Assist. Lect. Mohammed Raad  Jaddoa

Introduction

          Perhaps the greatest challenge and innovation in education over the last forty years has been the introduction of new digital technologies, with networked classrooms, online teaching and distance learning systems. In the new digital “information economy,” learners can gain knowledge and acquire skills that help them prepare for the technology requirements of the 21st century. The integration of technology into education has meant that students are no longer forced to remain immobile in classrooms, listening to rote drills and “chalk and talk” demonstrations (Blake, 2013). With the advent of distance learning over the internet, mobile computing and handheld devices, and numerous digital learning resources, educators can use digital networks to deliver knowledge to students in a variety of settings, from home-based, self-guided instruction over the internet, to “bring your own device” group learning activities in the traditional schoolroom.

          This paper will describe a program to integrate new digital and educational technology into an established language learning curriculum. The paper makes several basic assumptions: 1) the school has sufficient resources to purchase and install the required new equipment; 2) the student body is already computer literate, and possesses or has access to a home computer or a mobile phone capable of accessing the school system remotely; 3) the school tech support team will proceed to implement and expand digital equipment and systems on a continuing basis; 4) the school is able to develop and implement a step-by-step sequence for the TIP (Technology Integration Plan), as adapted

to the curriculum and level of instruction; and finally, instructors are on board for an accelerated technology integration program, in the context of new language instruction at the upper division, college and university level.

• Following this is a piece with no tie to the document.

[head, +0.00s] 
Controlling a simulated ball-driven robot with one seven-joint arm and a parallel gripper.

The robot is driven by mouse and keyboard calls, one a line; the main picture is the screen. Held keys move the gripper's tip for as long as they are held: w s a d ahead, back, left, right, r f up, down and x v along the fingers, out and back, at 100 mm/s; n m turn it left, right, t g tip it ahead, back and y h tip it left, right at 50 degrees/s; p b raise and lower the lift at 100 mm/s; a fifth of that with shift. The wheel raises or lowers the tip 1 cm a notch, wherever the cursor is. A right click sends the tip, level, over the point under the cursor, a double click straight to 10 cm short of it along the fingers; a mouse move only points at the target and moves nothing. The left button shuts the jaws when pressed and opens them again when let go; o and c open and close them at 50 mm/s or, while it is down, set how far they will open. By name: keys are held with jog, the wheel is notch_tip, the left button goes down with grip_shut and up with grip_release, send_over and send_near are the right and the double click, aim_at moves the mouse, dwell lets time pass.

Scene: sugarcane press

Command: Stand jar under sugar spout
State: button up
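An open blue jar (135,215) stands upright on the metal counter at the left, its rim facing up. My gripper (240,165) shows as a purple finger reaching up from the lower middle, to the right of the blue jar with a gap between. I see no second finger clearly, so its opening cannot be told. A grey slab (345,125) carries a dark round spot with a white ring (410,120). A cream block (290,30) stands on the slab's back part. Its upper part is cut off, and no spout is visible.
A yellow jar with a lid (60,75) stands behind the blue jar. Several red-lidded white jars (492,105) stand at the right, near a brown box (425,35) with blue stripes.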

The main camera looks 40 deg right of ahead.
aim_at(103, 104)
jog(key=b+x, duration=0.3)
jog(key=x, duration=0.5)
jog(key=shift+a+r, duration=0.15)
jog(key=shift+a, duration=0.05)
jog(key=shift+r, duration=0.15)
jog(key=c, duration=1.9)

A plan to integrate new or expanded education technology must begin with an assessment of the existing facilities and student readiness, so the system administrator(s) must prepare a scheduled program of new tech deployment, a series of professional development orientations and staff days for the instructors, a best practices policy for curriculum integration, and a set of minimum new technology requirement (for hardware, this may include audiovisual systems mobile devices and network software) and a specific wireless network set of standards for the school. This assessment will be aimed at developing and adapting the existing iinfrastructure to the required new technology levels.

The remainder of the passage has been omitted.